## Directive
Each line that holds the word "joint" should be returned.

Start The data

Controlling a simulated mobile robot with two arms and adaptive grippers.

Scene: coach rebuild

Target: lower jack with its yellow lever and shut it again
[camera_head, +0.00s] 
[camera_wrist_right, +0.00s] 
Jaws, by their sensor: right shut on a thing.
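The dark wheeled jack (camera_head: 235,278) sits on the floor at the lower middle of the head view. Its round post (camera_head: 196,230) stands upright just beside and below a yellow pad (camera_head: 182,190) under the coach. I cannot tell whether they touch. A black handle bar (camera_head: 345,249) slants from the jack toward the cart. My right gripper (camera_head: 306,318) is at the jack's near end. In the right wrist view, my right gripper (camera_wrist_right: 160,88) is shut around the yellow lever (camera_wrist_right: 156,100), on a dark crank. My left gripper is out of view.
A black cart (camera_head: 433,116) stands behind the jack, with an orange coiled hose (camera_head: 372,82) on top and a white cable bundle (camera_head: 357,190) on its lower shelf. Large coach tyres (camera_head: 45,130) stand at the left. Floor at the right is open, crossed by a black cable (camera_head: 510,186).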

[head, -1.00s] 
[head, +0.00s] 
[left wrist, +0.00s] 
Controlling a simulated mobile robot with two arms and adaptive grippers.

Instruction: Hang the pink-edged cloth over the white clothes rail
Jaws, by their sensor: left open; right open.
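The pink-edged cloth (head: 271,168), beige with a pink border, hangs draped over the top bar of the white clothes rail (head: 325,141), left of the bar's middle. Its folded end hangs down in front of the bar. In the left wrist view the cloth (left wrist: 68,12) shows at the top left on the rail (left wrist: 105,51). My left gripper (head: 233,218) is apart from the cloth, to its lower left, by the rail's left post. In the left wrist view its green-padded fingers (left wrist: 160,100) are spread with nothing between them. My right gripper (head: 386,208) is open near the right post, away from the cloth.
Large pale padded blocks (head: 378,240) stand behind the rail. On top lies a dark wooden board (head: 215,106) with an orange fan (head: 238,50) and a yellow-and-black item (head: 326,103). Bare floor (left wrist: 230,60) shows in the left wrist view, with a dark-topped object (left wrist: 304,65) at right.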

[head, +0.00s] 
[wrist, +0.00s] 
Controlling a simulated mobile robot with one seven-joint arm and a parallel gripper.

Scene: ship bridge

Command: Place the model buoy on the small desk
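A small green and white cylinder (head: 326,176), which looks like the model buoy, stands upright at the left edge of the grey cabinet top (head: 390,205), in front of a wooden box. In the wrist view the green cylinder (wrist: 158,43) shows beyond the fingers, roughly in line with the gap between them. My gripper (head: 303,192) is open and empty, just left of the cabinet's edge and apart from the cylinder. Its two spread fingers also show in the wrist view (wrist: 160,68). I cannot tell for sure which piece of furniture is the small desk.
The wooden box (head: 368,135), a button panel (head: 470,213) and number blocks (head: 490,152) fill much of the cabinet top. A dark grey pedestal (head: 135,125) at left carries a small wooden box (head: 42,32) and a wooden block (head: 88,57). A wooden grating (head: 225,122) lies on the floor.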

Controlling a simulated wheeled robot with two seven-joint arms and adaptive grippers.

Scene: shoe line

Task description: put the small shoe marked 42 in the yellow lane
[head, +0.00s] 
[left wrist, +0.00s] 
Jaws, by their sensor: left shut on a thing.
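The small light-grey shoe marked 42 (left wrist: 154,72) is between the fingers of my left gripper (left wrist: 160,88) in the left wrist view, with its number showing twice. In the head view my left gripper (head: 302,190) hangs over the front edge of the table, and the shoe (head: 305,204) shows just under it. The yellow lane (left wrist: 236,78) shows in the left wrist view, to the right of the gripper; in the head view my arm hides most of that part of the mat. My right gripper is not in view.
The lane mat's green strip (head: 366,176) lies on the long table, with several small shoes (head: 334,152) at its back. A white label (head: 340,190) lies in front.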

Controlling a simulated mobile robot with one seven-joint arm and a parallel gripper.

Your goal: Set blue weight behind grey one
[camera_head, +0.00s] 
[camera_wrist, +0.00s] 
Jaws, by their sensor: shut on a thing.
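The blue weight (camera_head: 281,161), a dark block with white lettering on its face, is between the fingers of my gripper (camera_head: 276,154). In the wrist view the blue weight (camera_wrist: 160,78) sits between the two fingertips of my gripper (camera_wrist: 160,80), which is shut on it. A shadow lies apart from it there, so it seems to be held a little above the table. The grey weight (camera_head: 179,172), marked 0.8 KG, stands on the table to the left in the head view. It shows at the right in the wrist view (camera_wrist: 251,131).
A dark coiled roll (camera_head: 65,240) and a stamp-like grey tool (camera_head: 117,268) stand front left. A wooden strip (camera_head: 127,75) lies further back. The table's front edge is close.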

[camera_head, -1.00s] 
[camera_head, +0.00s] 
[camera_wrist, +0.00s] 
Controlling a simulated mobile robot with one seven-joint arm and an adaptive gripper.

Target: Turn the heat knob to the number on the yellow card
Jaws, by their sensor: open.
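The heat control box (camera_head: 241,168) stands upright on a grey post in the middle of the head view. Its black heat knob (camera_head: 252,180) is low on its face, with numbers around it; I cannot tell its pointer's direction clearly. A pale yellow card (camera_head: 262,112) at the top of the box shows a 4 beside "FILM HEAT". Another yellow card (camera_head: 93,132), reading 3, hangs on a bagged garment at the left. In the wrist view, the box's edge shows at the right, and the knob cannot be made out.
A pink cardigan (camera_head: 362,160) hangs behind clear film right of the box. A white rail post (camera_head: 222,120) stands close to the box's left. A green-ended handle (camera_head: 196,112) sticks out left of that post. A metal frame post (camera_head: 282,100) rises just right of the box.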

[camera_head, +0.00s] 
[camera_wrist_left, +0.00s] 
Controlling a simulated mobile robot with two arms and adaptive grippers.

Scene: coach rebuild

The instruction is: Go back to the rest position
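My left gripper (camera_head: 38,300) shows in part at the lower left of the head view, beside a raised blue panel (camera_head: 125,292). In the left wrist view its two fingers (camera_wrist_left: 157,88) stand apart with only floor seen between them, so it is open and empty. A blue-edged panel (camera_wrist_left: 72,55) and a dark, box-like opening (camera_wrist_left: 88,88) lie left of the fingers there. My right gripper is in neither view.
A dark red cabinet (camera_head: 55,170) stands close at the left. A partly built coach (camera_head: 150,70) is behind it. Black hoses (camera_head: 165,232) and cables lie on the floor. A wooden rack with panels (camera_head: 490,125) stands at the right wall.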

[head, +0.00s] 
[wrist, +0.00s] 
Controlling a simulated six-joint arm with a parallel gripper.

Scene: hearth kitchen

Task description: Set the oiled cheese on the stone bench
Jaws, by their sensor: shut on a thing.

End The data

## Final result
Controlling a simulated mobile robot with one seven-joint arm and a parallel gripper.
Controlling a simulated wheeled robot with two seven-joint arms and adaptive grippers.
Controlling a simulated mobile robot with one seven-joint arm and a parallel gripper.
Controlling a simulated mobile robot with one seven-joint arm and an adaptive gripper.
Controlling a simulated six-joint arm with a parallel gripper.

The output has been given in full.